Developing and sticking to a budget, developing a savings plan and deciding how your money will be spent in advance of your marriage may ease some of the stress. You’ll need to decide how you will handle large purchases and if you should consult each other when spending money.
There is also the discussion of maintaining separate bank accounts, creating joints accounts or a combination of both. Either way, you should both be open about your debts, spending habits and financial goals before marriage.
3. Roles and Expectations
You don’t know how many people I know that enter into marriage and then suddenly one or both spouses drastically change. A couple should discuss how they view themselves in marriage as man and wife.
They should discuss the origin of their ideas about how a wife or husband is to conduct themselves in marriage. Was your mom a stay at home mother? Is your husband aware that you might want to stay at home too? Did your mom always have dinner prepared when your father arrived home from work?
Do you expect your wife to do the same for you? Make sure that your expectations are realistic. You can’t always expect your wife to have dinner ready after she’s worked 10 hours just like you. Who is going to be responsible for various tasks? Are you willing to help with household chores? Do you expect to be responsible for the finances in the home?
Do you want your wife to work? Often times we don’t realize that there are some basic conversations about our roles that aren’t discussed before marriage. Make sure you and your future spouse see eye to eye on these issues or at least are willing to compromise.
4. In-laws and Friends
This can be a really big deal and often a deal breaker in marriage. How will you handle your in-laws if they get too involved in the matters of your marriage? Will you let their advice and opinions take precedence over that of your future spouse?
Are you ready to cut that umbilical cord and be the leader of your own family? How involved will your friends be in your marriage? Will you tell them about every argument or disagreement? Will you take their advice in the matters of your marital problems?
A couple needs to decide what will stay between the two of them and what is allowed to be discuss outside of the marriage.
Couples need to understand the sexual needs of their partner. Sex can be a beautiful part of marriage but often times a couple may find themselves in a position where they are not having a satisfying sex life.
How often do you expect to be intimate? How do you both define intimacy? What do you require in order to have a fulfilling sex life? How will you deal with those times when you are both tired, busy or stressed?
Women and men can be very different when it comes to sex. Does your husband expect you to initiate sex often? Is this okay with you? Do you require plenty of romance from your spouse? Are you willing to make sure your future wife feels loved and cherished and not solely the object of your sexual desire.
How will your respond to your husband’s sexual advances when you just aren’t in the mood and vice versa.
6. Conflict Resolution
How will you handle arguments in marriage? You have to learn as a couple how you will handle disagreements and face them head on.
What is your style for handling conflict and how is that the same or different from your spouse? Do you both have skills to work through your problems? Will you be open and honest without hurting the other’s feelings? Can you learn to fight fair? How good are you at listening and really hearing what your spouse is saying?

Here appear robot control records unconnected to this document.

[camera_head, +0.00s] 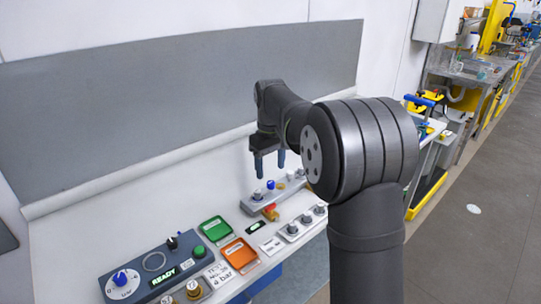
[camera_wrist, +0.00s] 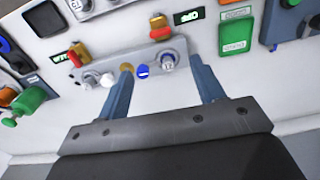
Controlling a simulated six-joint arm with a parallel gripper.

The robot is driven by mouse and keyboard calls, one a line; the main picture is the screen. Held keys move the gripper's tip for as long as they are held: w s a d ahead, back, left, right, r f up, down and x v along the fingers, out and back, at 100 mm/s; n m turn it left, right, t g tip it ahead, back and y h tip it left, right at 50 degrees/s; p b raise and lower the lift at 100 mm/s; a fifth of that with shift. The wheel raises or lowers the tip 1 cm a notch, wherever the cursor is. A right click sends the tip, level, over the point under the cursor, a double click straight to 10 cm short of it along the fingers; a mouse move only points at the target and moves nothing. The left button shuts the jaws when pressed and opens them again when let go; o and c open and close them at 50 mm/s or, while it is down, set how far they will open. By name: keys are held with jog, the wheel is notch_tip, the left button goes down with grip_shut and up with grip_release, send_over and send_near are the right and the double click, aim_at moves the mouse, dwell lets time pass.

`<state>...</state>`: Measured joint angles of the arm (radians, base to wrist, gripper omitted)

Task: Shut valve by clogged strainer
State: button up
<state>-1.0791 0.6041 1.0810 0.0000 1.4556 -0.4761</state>
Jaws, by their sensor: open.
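My gripper (camera_head: 269,168) is open and empty, its two fingers pointing down above a narrow grey panel (camera_head: 249,207) at the back of the bench. That panel carries a blue knob (camera_head: 271,184), a pale knob (camera_head: 258,195) and brass-coloured parts (camera_head: 281,186). In the wrist view the open gripper (camera_wrist: 160,66) has the panel beyond its fingertips, with the blue knob (camera_wrist: 142,70) and a brass disc (camera_wrist: 126,68) between them in the picture. Which part is the valve or the strainer I cannot tell; the labels are too small.
A red-and-yellow part (camera_head: 270,212) stands in front of the panel. A grey knob block (camera_head: 303,224) lies right. A grey board (camera_head: 190,95) rises behind.

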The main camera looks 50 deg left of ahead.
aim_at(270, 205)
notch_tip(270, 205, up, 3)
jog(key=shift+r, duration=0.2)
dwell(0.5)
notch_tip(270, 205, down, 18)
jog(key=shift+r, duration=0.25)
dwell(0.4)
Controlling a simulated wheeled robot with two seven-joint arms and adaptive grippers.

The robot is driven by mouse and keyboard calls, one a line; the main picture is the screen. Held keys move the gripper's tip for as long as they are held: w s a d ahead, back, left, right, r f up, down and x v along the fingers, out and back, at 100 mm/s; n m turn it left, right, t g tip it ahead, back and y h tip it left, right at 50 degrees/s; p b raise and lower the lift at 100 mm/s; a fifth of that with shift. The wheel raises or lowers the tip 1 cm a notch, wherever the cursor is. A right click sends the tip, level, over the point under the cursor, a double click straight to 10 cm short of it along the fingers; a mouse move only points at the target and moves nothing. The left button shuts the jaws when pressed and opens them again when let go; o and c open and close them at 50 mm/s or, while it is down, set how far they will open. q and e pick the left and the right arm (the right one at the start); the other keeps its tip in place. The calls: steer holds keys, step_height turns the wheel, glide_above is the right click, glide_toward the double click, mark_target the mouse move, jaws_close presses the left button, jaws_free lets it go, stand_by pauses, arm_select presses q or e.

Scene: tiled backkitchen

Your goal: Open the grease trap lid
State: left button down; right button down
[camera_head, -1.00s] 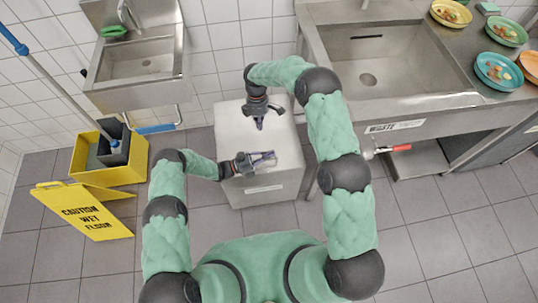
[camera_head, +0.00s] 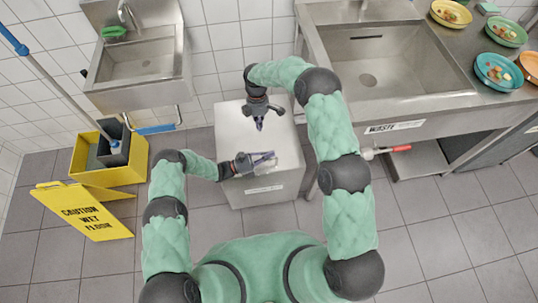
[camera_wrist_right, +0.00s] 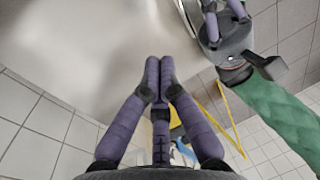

Commit to having communication that his healthy for the marriage.
How are you going to raise your children? Do you even want to have children? Do you agree on how to discipline them?
What about their schooling and faith? How will you make time for your marriage when you have children? Will they become your new priority? Discussion of these issues is key to creating a solid family structure not only for your children but for husband and wife.
If you are a young couple you may or may not be fully established in your respective careers. This can cause great strain on a couple because while you are invested in your marriage, your career choice may be very demanding.
You have to agree to accept each other’s careers and discuss how they will affect your family. What happens if a spouse is offered a job in a different city? How much quality time to you expect to spend with your spouse when they are working long hours or have demanding projects?
Can you be understanding when you feel neglected? Are you willing to set boundaries at work to ensure that your family gets the attention they require and deserve? What type of support (financial, emotional, etc…) does your spouse expect from you when it comes to their career choice?
Above all else, you have to be willing to put your marriage first.
There will be several issues in life that will pull at your marriage, but you have to practice open communication about how you plan to work through these issues. You can’t possibly discuss every scenario before you get married but consider starting a dialogue about these topics.
You don’t have to agree on everything but at least you won’t go into the marriage having with unmet expectations.
What other things should a couple discuss before marriage?